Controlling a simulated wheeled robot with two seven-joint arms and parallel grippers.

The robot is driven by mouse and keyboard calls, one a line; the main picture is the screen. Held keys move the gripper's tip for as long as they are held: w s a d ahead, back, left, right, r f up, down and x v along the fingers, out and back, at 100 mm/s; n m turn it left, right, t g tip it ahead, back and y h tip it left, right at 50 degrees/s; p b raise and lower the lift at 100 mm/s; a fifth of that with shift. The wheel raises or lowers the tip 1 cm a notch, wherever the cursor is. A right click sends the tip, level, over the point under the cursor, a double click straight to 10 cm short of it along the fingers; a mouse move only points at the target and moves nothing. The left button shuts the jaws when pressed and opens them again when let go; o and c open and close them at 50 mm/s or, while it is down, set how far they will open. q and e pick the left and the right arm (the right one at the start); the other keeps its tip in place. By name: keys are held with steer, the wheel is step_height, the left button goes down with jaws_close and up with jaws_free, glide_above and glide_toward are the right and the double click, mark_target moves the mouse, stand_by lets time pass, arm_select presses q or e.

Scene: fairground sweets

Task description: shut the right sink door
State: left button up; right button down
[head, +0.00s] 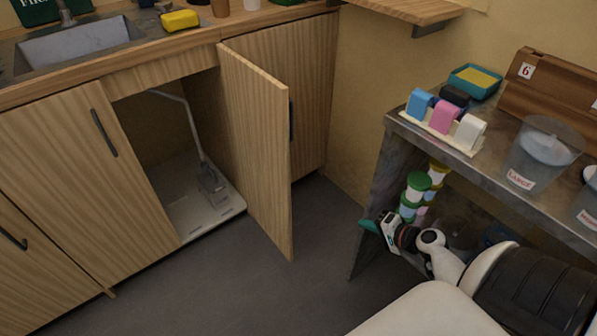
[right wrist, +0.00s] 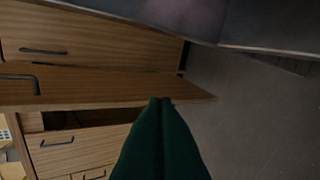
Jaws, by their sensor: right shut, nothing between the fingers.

-----

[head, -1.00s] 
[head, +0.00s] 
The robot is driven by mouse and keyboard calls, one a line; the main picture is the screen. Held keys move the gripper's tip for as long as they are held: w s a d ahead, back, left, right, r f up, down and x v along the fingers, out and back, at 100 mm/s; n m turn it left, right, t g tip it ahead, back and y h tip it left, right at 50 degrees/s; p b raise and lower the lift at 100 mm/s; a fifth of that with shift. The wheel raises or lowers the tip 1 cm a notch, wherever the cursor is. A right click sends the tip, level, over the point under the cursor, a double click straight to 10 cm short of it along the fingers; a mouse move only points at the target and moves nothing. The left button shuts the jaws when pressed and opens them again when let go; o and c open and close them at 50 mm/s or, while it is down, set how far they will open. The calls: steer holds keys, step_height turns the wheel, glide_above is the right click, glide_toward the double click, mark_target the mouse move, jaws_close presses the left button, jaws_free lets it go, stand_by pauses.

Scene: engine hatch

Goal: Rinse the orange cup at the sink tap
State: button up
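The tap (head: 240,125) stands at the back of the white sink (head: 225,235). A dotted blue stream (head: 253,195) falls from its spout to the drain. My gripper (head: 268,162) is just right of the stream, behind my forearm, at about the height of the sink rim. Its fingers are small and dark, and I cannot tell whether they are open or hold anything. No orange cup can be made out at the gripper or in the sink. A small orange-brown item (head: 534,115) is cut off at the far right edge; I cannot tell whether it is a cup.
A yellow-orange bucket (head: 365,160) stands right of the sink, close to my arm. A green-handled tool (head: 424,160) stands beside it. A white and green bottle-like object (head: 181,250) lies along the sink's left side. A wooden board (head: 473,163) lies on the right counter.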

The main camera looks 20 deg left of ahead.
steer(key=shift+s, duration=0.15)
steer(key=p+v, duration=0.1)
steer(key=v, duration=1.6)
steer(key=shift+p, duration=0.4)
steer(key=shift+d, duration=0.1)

-----

Exercise instructions ->
Looking at the records above, work out how many lines include the string "Scene". Give the number and nothing else.

Task solution ->
2